Graduates of Jiao Tong Da Xue
While Chris was conferring with Prof. Liu and his colleagues and students this morning, I had a leisurely start, though I'd been awake since 5:30am, and a fascinating walk around the university by myself, observing the life on campus. I struck lucky because it was graduation day today and many of the students were proudly wearing their robes and taking photos of one another around the pond and in the garden near the Chairman Mao statue. I saw some proud parents in attendance too. The girls wore traditional Maoist tunics of pale blue cotton with black piping round their high collar and wide sleeves, over a demure black, knee-length skirt. Some had their hair in pigtails, which made them seem even more demure, but to my amusement I did notice a few had pleated their tunics with a safety pin at the back to give them more of a waist. The young men were in smart, new, black tunics.
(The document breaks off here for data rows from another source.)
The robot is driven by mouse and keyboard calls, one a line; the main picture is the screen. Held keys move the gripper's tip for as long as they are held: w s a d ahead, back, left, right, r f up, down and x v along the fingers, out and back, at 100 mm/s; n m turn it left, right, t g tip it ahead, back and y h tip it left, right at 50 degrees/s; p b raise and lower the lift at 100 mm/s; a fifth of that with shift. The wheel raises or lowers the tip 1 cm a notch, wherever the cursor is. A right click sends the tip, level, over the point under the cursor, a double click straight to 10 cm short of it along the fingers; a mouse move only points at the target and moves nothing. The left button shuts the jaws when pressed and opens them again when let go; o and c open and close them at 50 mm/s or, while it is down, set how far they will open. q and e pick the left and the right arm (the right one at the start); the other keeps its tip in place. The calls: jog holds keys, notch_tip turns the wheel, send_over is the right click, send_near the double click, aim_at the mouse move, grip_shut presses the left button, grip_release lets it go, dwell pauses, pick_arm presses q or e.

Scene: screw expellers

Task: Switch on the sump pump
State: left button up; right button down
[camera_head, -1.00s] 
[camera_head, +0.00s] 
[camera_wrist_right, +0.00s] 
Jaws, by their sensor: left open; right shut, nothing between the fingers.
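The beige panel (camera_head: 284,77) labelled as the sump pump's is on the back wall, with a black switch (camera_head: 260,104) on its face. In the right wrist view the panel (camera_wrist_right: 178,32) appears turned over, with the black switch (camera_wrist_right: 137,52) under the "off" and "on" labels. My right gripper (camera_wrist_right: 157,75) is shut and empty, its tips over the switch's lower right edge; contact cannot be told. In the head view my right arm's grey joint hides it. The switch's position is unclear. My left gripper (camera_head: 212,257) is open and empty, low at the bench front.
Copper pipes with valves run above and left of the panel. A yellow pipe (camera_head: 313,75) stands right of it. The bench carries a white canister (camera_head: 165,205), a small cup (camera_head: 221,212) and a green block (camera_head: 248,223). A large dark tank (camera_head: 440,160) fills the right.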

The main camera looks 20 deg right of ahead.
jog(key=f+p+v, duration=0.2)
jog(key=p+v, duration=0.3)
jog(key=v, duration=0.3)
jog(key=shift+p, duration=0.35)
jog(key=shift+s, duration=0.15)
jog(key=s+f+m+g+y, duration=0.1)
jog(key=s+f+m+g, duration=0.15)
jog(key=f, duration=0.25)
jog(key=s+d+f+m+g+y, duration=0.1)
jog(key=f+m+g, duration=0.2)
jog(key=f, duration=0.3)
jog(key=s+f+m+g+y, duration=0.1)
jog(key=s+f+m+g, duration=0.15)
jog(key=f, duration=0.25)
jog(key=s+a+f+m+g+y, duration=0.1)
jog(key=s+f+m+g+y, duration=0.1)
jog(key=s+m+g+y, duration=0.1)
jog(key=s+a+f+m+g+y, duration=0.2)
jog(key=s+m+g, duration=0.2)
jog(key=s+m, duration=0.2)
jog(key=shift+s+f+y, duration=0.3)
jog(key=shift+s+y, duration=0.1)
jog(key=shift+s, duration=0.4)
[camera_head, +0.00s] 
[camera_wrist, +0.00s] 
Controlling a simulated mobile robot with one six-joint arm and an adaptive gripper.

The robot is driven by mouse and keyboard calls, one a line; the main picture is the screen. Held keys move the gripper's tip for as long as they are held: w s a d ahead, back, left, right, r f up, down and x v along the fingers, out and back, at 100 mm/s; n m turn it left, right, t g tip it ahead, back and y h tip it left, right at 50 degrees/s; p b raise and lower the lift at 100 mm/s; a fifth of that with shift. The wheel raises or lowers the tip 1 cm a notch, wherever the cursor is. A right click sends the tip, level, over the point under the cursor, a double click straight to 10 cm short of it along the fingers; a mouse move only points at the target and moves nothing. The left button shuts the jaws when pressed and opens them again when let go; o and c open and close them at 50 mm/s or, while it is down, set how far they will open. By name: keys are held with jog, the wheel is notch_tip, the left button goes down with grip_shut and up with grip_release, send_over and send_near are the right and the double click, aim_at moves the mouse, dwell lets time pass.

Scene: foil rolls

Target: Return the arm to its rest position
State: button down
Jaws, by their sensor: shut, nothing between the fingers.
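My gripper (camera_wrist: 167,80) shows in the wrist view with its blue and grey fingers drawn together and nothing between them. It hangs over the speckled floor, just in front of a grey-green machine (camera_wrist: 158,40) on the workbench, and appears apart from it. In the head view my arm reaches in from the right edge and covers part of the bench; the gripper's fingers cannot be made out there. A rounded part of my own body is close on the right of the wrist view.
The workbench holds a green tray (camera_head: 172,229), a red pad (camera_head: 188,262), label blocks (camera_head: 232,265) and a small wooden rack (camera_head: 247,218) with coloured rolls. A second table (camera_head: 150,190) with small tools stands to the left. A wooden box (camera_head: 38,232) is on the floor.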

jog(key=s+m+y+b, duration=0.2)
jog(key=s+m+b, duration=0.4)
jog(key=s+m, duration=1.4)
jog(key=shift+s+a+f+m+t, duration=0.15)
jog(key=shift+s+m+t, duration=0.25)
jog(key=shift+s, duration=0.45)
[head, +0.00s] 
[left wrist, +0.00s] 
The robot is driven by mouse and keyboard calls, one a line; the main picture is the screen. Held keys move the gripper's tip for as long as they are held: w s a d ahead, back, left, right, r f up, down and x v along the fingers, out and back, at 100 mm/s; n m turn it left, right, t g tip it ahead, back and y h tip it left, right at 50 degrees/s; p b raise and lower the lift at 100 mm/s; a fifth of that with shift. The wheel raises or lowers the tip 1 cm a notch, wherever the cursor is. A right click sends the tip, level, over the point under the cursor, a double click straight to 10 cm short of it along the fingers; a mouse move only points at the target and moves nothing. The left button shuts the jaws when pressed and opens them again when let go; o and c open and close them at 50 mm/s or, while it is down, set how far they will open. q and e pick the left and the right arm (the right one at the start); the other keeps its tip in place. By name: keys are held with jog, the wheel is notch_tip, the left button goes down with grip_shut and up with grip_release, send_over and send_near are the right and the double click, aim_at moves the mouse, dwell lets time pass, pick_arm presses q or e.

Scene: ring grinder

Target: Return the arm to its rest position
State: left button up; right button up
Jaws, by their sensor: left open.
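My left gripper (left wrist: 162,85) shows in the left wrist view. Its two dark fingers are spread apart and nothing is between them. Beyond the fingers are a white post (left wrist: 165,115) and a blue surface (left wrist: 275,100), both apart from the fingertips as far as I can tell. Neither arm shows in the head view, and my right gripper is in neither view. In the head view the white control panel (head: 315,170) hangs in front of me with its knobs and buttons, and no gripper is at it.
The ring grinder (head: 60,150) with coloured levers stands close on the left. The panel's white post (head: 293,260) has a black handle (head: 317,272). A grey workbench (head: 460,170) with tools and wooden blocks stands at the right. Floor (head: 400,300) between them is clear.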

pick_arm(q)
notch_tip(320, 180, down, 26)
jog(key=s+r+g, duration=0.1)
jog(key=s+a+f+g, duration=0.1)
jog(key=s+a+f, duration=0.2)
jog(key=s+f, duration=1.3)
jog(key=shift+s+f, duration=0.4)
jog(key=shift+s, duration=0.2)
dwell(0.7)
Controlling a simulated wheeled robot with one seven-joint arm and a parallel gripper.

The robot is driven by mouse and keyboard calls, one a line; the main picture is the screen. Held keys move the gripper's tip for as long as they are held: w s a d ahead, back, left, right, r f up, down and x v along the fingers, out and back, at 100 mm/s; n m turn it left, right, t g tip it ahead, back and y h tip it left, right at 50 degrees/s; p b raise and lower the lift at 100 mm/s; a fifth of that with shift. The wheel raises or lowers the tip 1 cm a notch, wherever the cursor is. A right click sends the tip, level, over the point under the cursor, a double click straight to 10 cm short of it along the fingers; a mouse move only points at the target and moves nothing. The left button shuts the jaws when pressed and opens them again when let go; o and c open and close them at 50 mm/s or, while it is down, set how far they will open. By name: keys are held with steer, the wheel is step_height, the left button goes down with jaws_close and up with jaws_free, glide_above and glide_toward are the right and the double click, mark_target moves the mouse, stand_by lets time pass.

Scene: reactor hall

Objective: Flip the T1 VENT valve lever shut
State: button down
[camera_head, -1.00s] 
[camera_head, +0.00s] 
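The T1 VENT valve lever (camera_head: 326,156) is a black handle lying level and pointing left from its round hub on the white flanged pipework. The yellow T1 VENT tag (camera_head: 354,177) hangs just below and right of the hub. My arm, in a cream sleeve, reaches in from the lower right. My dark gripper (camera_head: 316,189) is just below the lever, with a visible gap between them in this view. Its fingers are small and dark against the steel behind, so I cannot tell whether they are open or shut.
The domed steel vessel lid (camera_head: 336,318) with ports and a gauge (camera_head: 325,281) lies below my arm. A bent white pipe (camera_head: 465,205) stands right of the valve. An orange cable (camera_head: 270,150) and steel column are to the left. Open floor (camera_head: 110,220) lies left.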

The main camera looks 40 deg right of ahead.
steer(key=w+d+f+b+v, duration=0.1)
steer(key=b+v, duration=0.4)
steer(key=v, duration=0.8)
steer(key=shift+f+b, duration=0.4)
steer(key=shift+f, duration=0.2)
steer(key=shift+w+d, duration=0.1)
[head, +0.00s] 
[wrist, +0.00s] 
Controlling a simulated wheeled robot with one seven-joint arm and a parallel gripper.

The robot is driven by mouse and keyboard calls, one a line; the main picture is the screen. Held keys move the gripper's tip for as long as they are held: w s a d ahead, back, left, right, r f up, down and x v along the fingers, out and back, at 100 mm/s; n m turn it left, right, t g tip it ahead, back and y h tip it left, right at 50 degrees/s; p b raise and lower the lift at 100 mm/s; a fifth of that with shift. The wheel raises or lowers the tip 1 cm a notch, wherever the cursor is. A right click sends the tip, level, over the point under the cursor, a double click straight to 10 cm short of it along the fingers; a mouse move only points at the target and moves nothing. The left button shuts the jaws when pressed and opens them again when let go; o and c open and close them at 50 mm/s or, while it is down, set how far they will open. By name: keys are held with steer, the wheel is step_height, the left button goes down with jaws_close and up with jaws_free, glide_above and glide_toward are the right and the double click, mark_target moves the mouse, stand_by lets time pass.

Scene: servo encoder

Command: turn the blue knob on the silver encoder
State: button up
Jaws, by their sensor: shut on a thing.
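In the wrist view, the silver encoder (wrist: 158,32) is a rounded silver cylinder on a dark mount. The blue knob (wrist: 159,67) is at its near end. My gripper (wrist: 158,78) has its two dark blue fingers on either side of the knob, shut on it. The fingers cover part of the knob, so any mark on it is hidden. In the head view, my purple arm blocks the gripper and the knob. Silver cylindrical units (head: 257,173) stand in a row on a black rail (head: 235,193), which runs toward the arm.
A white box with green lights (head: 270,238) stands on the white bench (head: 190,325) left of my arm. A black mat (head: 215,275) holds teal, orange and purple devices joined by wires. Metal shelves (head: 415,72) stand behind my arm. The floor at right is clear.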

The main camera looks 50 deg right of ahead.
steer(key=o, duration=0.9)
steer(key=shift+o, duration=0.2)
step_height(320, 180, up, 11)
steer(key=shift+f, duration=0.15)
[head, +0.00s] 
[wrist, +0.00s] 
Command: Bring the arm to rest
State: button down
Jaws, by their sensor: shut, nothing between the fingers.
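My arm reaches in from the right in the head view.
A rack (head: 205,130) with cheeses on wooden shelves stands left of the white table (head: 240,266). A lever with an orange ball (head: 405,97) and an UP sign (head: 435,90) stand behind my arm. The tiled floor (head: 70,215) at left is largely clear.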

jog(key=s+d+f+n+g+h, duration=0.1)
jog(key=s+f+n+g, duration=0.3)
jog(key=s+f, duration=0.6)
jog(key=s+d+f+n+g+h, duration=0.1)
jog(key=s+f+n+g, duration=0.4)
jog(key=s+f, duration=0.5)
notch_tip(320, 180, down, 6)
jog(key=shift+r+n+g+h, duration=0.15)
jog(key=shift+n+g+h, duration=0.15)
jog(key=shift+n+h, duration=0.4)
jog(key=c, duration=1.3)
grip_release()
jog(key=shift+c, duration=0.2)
Reading outdoor newspapers on the campus 

The graduates were celebrating, in their robes
Old lady walking through the campus
Chris' place of work,
with soldiers running
The campus doesn't appear to be confined to the students. I saw many young mums with their little ones again as well as some old people strolling around, one gentleman pointing with his stick at the characters on a stone as he mouthed the poem to himself. On the sports field, some young men and women 20 years old or so were jumping over skipping ropes in giggly groups, like 10-year-olds in a British schoolyard. Some other young men, extremely disciplined and dressed in army fatigues, were jogging round the racetrack in unison under the supervision of a sergeant major. As usual in outdoor Beijing, uniformed workers in conical straw hats with a broom and a dustpan on a stick kept coming along to sweep the pavement. I felt I was seeing little vignettes of Chinese life on this campus. It is a lovely place to walk around on a fine May morning, under the avenues of leafy trees and past the fragrant flowers.

Chris orders a coca cola
Chris met me back at the hotel; we lunched at the street round the corner from the Gaoliangqian Xiejie, returning to the comfortable restaurant where we'd dined on our first evening here and were served a bubbling bowl of chicken remains, including all the bones and the feet, with whole garlic and a sort of dumplings, kept hot by a small flame, and another tasty dish of beans and other things in strips. I've no idea what were were eating or what it was called, or what the restaurant was called, but it was a decent meal. Our visa card didn't work in their credit card machine so we had to resort to cash, as is often the case in this country.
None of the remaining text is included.